ALLOCUTION AUX DOUANIERS ITALIENS (14 juillet 1948.)\21


Au cours d'une audience où environ 2.000 douaniers italiens étaient rassemblés, le Saint-Père leur adressa l'allocution suivante:

Nous avons le plaisir de voir rassemblée aujourd'hui autour de Nous, et de saluer paternellement une large représentation de ce corps armé qui, à la différence des autres, étend en petits noyaux ses formations d'un bout à l'autre de la péninsule, où il exerce partout des fonctions particulièrement délicates pour la vie du pays.

Il est facile de comprendre quelle haute conscience du devoir requièrent des fonctions de la part des bien méritantes douanes, qui jouent un si grand rôle dans la vie économique de la nation.

Le Pape décrit les fonctions du douanier comme suit:

Votre tâche, en effet, est une tâche de vigilance, de contrôle, de recherches dans le domaine complexe des taxes qui doivent alimenter les caisses de l'État; de surveillance des frontières terrestres et maritimes, des ports, des rades, des eaux territoriales; et aussi des grands établissements et entreprises qui sont les sources les plus vitales de l'impôt. Vous savez bien quelle activité jalouse, clairvoyante, toujours en éveil exige votre mission. Empêcher, réprimer, dénoncer la contrebande et toute autre infraction et transgression aux lois et aux règlements de finances, sont des fonctions qui, aux yeux seuls des gens non consciencieux et malhonnêtes, peuvent sembler une entreprise peu noble et gênante pour les citoyens; pour la conscience civile et chrétienne, ces fonctions sont d'autant plus méritoires qu'elles sont souvent plus ardues et moins indiquées à la reconnaissance du public.
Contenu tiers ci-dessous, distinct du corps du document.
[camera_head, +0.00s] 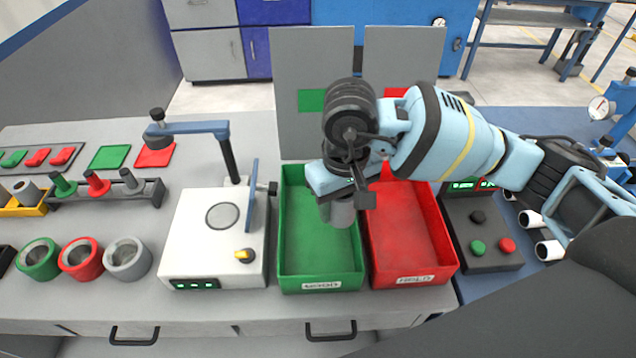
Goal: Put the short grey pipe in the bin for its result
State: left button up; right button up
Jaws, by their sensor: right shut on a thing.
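My right gripper (345,195) is shut on the short grey pipe (342,214) and holds it upright. The pipe hangs over the right part of the green bin (319,286), close to the wall shared with the red bin. Its lower end shows below the fingers; its upper part is hidden by the gripper. The red bin (415,281) stands directly to the right of the green one, partly covered by my right arm. Both bins look empty where I can see inside. My left gripper is not in view.
Left of the bins stands a white test device (215,235) with an overhanging blue arm. A button box (482,235) stands right of the red bin. Grey panels (312,90) rise behind the bins.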

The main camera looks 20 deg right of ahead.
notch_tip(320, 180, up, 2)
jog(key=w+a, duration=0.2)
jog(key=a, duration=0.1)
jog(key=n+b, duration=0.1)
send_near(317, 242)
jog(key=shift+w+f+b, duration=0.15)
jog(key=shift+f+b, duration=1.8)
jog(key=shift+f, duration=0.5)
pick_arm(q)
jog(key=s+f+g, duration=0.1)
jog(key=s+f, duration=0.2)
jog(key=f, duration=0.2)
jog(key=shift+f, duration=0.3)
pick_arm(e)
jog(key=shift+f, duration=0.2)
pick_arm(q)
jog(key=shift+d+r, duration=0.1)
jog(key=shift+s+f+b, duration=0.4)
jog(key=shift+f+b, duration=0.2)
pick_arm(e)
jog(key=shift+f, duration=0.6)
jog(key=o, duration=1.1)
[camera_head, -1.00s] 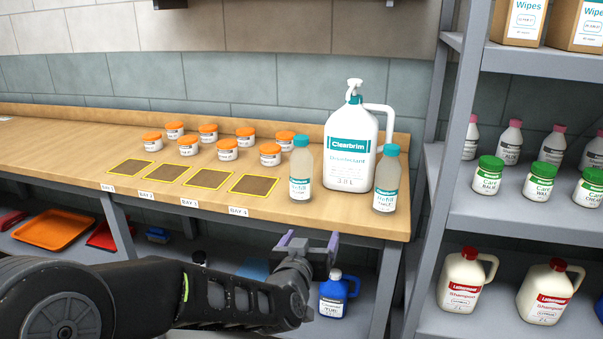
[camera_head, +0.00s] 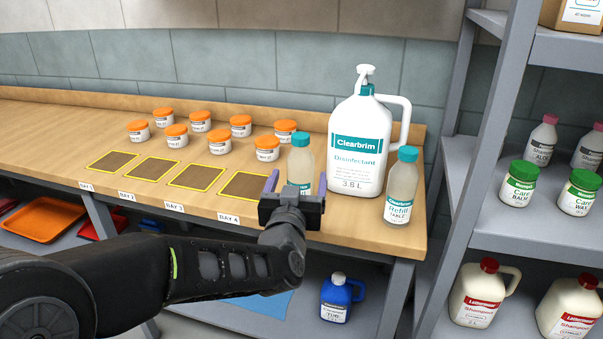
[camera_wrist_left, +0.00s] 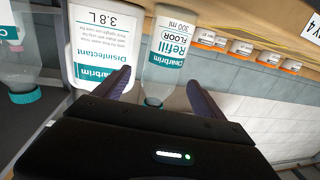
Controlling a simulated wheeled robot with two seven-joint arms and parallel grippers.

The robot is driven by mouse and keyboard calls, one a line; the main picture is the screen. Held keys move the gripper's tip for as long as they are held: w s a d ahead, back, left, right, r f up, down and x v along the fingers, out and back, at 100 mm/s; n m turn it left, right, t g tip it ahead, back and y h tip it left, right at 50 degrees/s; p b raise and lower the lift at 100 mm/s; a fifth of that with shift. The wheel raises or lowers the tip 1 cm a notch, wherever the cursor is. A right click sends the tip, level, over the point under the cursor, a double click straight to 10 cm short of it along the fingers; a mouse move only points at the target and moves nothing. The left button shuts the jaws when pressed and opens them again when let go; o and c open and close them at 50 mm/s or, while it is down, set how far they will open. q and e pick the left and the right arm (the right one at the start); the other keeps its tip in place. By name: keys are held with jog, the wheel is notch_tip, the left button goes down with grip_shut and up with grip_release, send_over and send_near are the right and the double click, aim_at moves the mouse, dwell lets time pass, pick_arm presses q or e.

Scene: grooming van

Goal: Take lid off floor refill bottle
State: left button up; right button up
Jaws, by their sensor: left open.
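The floor refill bottle (camera_head: 300,168) is clear with a teal lid (camera_head: 301,139) and stands upright near the worktop's front edge. In the left wrist view, which is upside down, the bottle's FLOOR label (camera_wrist_left: 172,42) shows; its lid end is low between the fingers, partly hidden by the gripper. My left gripper (camera_head: 296,185) is open in front of the bottle, covering its lower part in the head view. In the wrist view its fingers (camera_wrist_left: 157,82) point toward the bottle with nothing held. My right gripper is not in view.
A large Clearbrim disinfectant jug (camera_head: 358,150) stands just right of the bottle, with the table refill bottle (camera_head: 401,187) beyond. Orange-lidded jars (camera_head: 175,136) and yellow-edged squares (camera_head: 244,186) lie left. A grey shelf rack (camera_head: 455,150) stands at the right.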

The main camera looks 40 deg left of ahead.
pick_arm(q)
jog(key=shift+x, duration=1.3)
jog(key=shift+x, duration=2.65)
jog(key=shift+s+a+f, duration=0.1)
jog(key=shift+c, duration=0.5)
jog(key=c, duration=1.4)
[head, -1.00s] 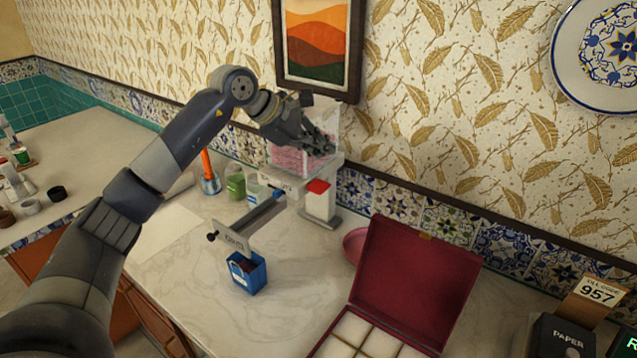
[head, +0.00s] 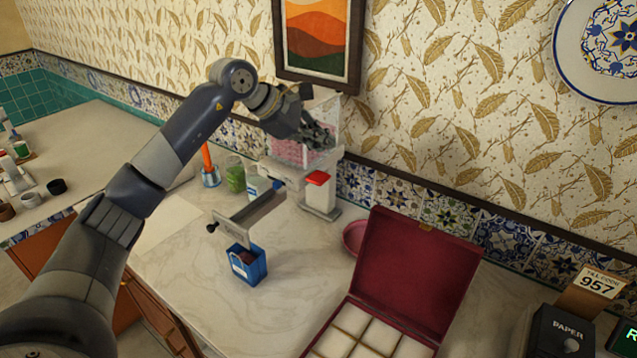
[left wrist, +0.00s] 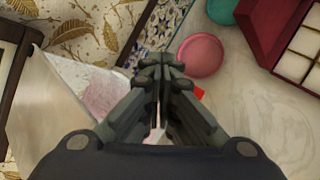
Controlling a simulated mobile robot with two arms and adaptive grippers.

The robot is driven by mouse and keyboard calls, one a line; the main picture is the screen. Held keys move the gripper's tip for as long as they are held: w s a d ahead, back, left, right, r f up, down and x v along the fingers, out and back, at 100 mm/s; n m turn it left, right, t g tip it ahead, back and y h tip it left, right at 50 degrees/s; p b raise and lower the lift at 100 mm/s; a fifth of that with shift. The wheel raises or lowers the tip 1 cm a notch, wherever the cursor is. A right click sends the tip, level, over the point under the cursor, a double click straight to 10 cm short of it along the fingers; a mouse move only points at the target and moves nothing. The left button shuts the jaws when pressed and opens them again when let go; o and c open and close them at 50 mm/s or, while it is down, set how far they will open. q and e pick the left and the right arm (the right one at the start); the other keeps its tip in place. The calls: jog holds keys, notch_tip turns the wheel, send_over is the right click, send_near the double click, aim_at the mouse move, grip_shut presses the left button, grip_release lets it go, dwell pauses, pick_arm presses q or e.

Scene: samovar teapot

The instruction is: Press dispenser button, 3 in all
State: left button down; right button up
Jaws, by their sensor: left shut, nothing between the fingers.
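The dispenser has a clear hopper (head: 322,112) with pink contents on a white stand by the wall. A red button-like top (head: 318,178) sits on its white front block (head: 320,196); a bit of red also shows beside my fingers in the left wrist view (left wrist: 199,93). My left gripper (head: 322,140) is shut and empty, in front of the hopper and above the red top in the head view. It also shows in the left wrist view (left wrist: 163,64). Whether it touches the hopper I cannot tell. My right gripper is not in view.
A pink dish (head: 355,237) and an open red case (head: 415,275) stand to the right. Small jars (head: 235,179) stand at left.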

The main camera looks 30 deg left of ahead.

Vos multiples devoirs qui font de la douane la gardienne incorruptible des droits économiques de l'Etat et qui font de vous, aux yeux de l'étranger qui touche le sol de l'Italie, la première apparition de son peuple et de sa civilisation, évoquent à Notre esprit les dures factions du douanier dans les alpestres et inaccessibles postes de frontière, où sa surveillance doit s'exercer au milieu de difficultés et de dangers, aggravés souvent par l'inclémence des saisons et par la longue solitude.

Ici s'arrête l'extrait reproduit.